DESCRIPTION OF THE TASK: Copy only what runs from the line containing "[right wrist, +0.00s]" through the end of the material below, line for line, with both ends included.

╔══

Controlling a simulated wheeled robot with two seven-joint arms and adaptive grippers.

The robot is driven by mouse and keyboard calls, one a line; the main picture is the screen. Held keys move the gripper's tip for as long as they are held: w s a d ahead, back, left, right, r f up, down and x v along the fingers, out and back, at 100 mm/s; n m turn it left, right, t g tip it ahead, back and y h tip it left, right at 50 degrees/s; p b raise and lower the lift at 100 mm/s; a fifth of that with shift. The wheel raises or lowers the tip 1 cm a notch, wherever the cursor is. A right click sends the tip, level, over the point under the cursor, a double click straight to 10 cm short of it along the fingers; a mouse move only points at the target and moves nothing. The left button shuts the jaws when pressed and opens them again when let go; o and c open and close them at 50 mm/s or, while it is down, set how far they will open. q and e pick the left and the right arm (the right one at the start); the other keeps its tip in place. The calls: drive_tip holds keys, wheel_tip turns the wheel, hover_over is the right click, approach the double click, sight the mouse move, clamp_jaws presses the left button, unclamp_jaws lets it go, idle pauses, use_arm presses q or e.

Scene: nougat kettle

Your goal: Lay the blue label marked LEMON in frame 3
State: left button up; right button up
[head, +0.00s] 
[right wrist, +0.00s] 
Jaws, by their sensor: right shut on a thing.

╚══

RESPONSE TO THIS EXERCISE:
[right wrist, +0.00s] 
Jaws, by their sensor: right shut on a thing.

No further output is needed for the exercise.